(L-R): Natalie Portman as Mighty Thor and Chris Hemsworth as...

(L-R): Natalie Portman as Mighty Thor and Chris Hemsworth as Thor in Marvel Studios' "Thor: Love and Thunder." Credit: Marvel Studios/Jasin Boland

PLOT A Norse god must stop an evil being from killing every deity in the pantheon.

CAST Chris Hemsworth, Natalie Portman, Christian Bale

RATED PG-13 (action, some scary scenes)


WHERE Area theaters

BOTTOM LINE A return to uneven form for this Marvel franchise.

Even if you aren’t a Marvel die-hard, you may have bought a ticket for “Thor: Ragnarok,” the franchise's third title. Directed by Taika Waititi, the wonderfully off-kilter New Zealander, the movie cleverly recast a previously sullen Thor — the hammer-wielding Norse god played by a perfectly sculpted Chris Hemsworth — as a sincere do-gooder blundering through what felt like a superhero spoof. The result was an appealingly gonzo comedy that reinvigorated the series and established Waititi as a filmmaker with a Midas touch.

Having since notched a screenplay Oscar for 2019’s “Jojo Rabbit,” Waititi is back as the director and co-writer of “Thor: Love and Thunder.” For fans, it's a milestone of sorts: The chronically underrated Thor is now the first Marvel Cinematic Universe figure to anchor four films, more even than the iconic Iron Man. There’s also much excitement over the return of Jericho's Natalie Portman as Thor’s ex-girlfriend, Dr. Jane Foster, and the casting of Christian Bale — Batman himself! — as the heavy.

So much for inside Marvel baseball; now, how’s the movie?

In a word: disappointing. Where “Ragnarok” poked irreverent fun at its genre, “Love and Thunder” feels geared toward the faithful, packed with the kind of cutesy asides and knowing winks that tend to exasperate outsiders. Thor is in on every joke, too, which means this comedy is missing a much-needed straight man. The non-sequiturs feel uninspired and so does the soundtrack, a dad-rock playlist of Guns N’ Roses. Though not without its moments, “Love and Thunder” feels almost as uneven as the franchise’s earlier, little-loved installments.

That’s too bad, because the story turns on a riveting villain, Gorr the God Butcher, whose back story plumbs the philosophical depths: When Gorr’s prayers for the life of his child go unanswered, he grabs a powerful sword and begins murdering deities. Yikes! Bale, who plays Gorr as an emaciated wraith with blackened teeth, looks a little too much like Marilyn Manson but radiates a powerful, penetrating malevolence. In fact, Bale is so good he virtually obliterates the rest of the movie. After a flesh-crawling Gorr scene, everything else starts to feel pretty hokey.

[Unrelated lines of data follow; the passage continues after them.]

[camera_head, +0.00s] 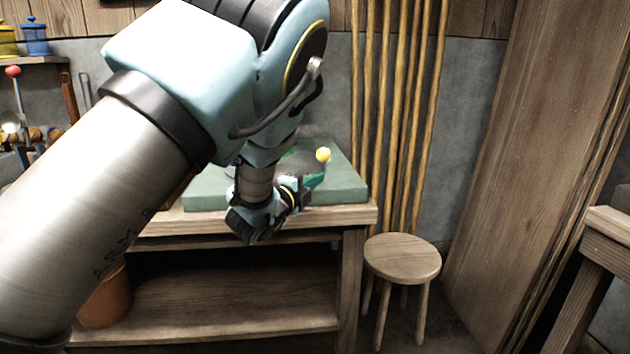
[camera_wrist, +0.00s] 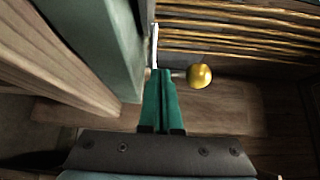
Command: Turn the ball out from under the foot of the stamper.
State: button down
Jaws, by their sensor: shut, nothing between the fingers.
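A yellow ball (camera_head: 323,155) shows above the green slab on the bench, just above my fingertips. In the wrist view the yellow ball (camera_wrist: 199,77) is right of my fingertips, with a short grey stem running from it toward them. My gripper (camera_head: 315,181) is low over the slab's front right part. In the wrist view its green fingers (camera_wrist: 160,72) lie together, with nothing between them. Whether they touch the stem I cannot tell. I cannot make out the stamper or its foot; my arm covers much of the slab.
The green slab (camera_head: 345,172) lies on a wooden bench (camera_head: 350,215) with a lower shelf. A round stool (camera_head: 402,258) stands right of the bench. Several upright poles (camera_head: 400,120) stand behind it. A terracotta pot (camera_head: 107,300) is at lower left.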

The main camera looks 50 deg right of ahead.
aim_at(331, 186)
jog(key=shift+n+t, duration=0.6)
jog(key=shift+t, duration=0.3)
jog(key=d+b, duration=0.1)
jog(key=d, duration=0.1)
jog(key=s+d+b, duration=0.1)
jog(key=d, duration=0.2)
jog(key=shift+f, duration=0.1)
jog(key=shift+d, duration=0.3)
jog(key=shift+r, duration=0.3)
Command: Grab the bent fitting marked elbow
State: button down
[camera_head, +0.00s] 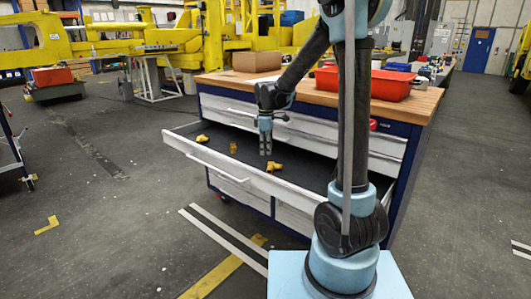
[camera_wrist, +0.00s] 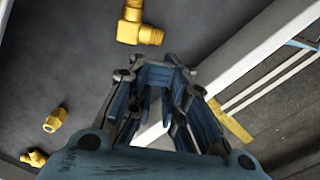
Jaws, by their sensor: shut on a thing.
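The bent brass fitting, the elbow (camera_head: 274,166), lies on the dark floor of the open drawer (camera_head: 304,172), close to its front wall. In the wrist view the elbow (camera_wrist: 140,25) shows an L shape at top centre, beyond my fingertips and apart from them. My gripper (camera_head: 265,152) points down over the drawer, slightly left of the elbow. In the wrist view its fingers (camera_wrist: 155,78) come close together at the far end. They are shut on something that I cannot make out. No marking on the fitting is readable.
Two other brass fittings lie in the drawer: a middle one (camera_head: 233,147) and a left one (camera_head: 202,139). The drawer has low white walls. On the wooden bench top (camera_head: 400,103) stand a red bin (camera_head: 380,84) and a cardboard box (camera_head: 257,61). The floor left of the drawer is clear.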

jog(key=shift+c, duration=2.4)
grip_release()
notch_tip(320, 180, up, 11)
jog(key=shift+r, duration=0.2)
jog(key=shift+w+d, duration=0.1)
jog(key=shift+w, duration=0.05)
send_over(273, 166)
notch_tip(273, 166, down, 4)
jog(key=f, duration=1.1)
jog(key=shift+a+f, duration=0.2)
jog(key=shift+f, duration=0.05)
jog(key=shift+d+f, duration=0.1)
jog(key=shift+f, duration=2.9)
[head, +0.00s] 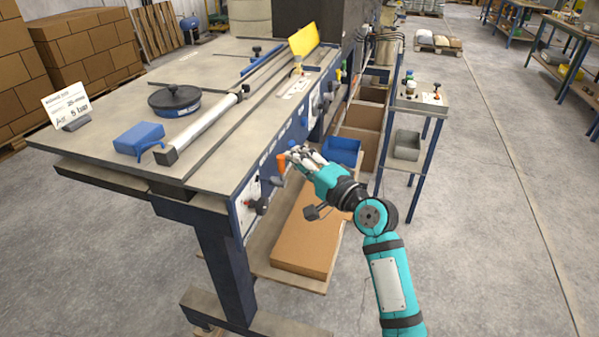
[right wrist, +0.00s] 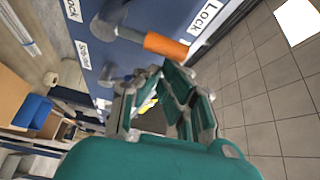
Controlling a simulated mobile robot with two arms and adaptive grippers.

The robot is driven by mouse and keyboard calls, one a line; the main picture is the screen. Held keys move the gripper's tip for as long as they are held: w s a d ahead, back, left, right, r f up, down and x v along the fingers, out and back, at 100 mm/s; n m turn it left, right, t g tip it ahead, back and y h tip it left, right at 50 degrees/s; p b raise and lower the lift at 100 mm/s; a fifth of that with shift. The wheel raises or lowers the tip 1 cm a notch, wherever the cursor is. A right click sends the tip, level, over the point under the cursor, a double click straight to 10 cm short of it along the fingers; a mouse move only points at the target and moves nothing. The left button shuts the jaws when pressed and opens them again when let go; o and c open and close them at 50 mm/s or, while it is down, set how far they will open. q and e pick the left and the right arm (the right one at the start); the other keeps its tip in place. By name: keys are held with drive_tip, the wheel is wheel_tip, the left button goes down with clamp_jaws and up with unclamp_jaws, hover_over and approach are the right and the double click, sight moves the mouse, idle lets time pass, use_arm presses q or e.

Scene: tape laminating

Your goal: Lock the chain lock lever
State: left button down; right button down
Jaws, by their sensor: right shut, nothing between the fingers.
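The lever with an orange handle (head: 281,164) is on the blue side panel of the machine table. In the right wrist view the orange handle (right wrist: 166,46) lies just beyond my fingertips, by a white label reading LOCK (right wrist: 205,17). My right gripper (head: 297,155) is beside the lever in the head view, its fingers close to the handle but not around it. It is shut and empty; it also shows in the right wrist view (right wrist: 168,82). Whether a fingertip touches the lever I cannot tell. My left gripper is not in view.
The machine table (head: 225,110) carries a blue box (head: 139,138) and a round black-and-blue part (head: 174,100). A black knob (head: 262,206) sticks out lower on the panel. A cardboard box (head: 305,240) lies on the shelf below. A blue bin (head: 342,151) is behind my gripper.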

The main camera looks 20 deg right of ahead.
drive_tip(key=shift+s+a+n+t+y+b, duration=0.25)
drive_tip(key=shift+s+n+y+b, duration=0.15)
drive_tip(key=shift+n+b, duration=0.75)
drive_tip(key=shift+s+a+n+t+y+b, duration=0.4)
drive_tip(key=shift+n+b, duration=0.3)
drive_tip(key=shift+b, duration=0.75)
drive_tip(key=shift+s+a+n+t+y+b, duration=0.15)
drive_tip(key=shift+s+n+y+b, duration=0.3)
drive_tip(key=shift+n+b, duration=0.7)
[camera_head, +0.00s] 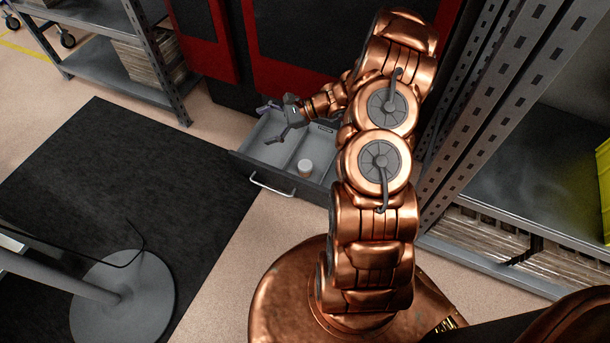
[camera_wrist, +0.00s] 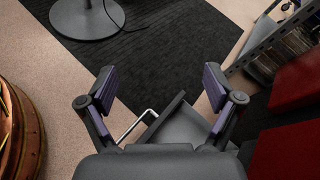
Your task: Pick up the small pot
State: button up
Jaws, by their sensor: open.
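A small white pot (camera_head: 305,167) with a tan top stands upright in an open grey drawer (camera_head: 270,157). The drawer has a silver handle on its front and is split by dividers. My gripper (camera_head: 276,121) is open and empty above the left part of the drawer, up and to the left of the pot and apart from it. In the wrist view my gripper (camera_wrist: 161,92) shows its two purple-padded fingers spread wide, with the drawer's corner and handle (camera_wrist: 138,124) below. The pot is not visible in the wrist view.
A red and black cabinet (camera_head: 285,80) stands behind the drawer. Metal shelving (camera_head: 480,120) is close on the right, and another shelf unit (camera_head: 110,70) stands at the upper left. A round grey stand base (camera_head: 125,300) rests on the dark mat (camera_head: 130,185) at left.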

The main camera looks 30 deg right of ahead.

That goes for Russell Crowe’s semi-amusing Zeus, who has the barrel chest of a Bacchus but the accent of a Zorba, and also for Portman’s Foster, who with little explanation transforms into another Thor, complete with hammer and cape. (Fans may dig this new development; others will find it contrived.) Most disappointing is the film’s treatment of Valkyrie (Tessa Thompson), the groundbreaking lesbian warrior from “Ragnarok." An instant fan favorite, she is here inexplicably reduced to a minor character. Waititi also sidelines himself as Korg, the rock-bodied CGI guy, who narrates the film but otherwise barely registers

If the movie’s box-office numbers hold up, Thor could keep going in this fashion for some time. Hovering in a purgatory between grandiosity and buffoonery, however, seems like a sorry fate for this god.